## THE PROBLEM:
Every line from the one containing "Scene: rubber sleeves" through the end of the listing below goes in the output, exactly and without pictures.

## INFORMATION SUPPLIED:
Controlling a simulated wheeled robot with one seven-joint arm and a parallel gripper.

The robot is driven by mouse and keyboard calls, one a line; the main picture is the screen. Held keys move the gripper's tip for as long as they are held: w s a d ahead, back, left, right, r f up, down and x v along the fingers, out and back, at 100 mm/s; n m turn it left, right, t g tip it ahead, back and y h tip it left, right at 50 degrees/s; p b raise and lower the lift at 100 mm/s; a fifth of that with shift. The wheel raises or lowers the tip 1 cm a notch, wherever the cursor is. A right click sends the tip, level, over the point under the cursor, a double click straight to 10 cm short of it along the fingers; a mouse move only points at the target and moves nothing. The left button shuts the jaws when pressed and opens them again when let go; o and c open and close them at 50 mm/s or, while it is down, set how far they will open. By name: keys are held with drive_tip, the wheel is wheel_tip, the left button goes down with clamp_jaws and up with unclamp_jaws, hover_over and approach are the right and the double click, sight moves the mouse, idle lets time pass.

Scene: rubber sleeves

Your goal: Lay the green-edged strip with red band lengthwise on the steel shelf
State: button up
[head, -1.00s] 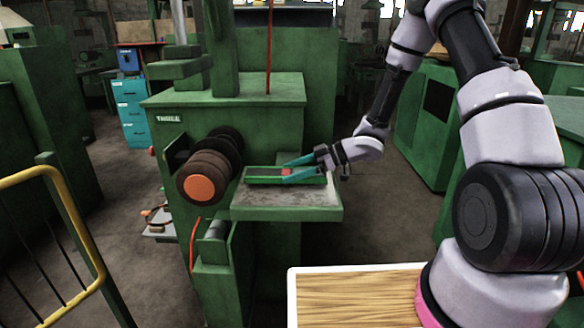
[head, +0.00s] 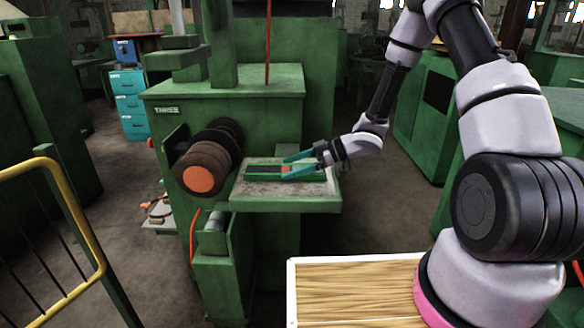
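The strip (head: 262,177) has green long edges, a dark middle and a red band near its centre. It runs left to right at the steel shelf (head: 308,191), which is a grey plate with a green rim on the front of the machine. The strip is on the plate or just above it; I cannot tell which. My gripper (head: 285,168) reaches in from the right. Its two teal fingers straddle the strip at the red band, one at the far edge and one at the near edge, and appear shut on it.
Dark rollers with an orange end (head: 198,180) stand just left of the shelf. The green machine body (head: 225,125) rises behind it. A yellow rail (head: 62,195) is at the lower left. My wooden-topped base is in front, with bare floor between.

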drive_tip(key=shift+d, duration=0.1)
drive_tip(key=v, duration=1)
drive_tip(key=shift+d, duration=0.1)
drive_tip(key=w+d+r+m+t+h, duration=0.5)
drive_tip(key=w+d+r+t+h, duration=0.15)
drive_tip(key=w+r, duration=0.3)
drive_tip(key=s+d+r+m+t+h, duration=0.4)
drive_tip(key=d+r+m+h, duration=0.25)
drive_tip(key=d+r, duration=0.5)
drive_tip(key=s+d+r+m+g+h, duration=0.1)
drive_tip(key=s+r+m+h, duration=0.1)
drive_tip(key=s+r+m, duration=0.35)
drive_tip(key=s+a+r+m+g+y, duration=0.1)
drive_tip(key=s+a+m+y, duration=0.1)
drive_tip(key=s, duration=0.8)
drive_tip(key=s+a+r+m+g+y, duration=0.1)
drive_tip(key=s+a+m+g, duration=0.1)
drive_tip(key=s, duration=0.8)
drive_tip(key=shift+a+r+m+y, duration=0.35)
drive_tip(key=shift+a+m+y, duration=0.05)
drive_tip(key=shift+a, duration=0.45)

## PROBLEM SOLUTION:
Scene: rubber sleeves

Your goal: Lay the green-edged strip with red band lengthwise on the steel shelf
State: button up
[head, -1.00s] 
[head, +0.00s] 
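The strip (head: 262,177) has green long edges, a dark middle and a red band near its centre. It runs left to right at the steel shelf (head: 308,191), which is a grey plate with a green rim on the front of the machine. The strip is on the plate or just above it; I cannot tell which. My gripper (head: 285,168) reaches in from the right. Its two teal fingers straddle the strip at the red band, one at the far edge and one at the near edge, and appear shut on it.
Dark rollers with an orange end (head: 198,180) stand just left of the shelf. The green machine body (head: 225,125) rises behind it. A yellow rail (head: 62,195) is at the lower left. My wooden-topped base is in front, with bare floor between.

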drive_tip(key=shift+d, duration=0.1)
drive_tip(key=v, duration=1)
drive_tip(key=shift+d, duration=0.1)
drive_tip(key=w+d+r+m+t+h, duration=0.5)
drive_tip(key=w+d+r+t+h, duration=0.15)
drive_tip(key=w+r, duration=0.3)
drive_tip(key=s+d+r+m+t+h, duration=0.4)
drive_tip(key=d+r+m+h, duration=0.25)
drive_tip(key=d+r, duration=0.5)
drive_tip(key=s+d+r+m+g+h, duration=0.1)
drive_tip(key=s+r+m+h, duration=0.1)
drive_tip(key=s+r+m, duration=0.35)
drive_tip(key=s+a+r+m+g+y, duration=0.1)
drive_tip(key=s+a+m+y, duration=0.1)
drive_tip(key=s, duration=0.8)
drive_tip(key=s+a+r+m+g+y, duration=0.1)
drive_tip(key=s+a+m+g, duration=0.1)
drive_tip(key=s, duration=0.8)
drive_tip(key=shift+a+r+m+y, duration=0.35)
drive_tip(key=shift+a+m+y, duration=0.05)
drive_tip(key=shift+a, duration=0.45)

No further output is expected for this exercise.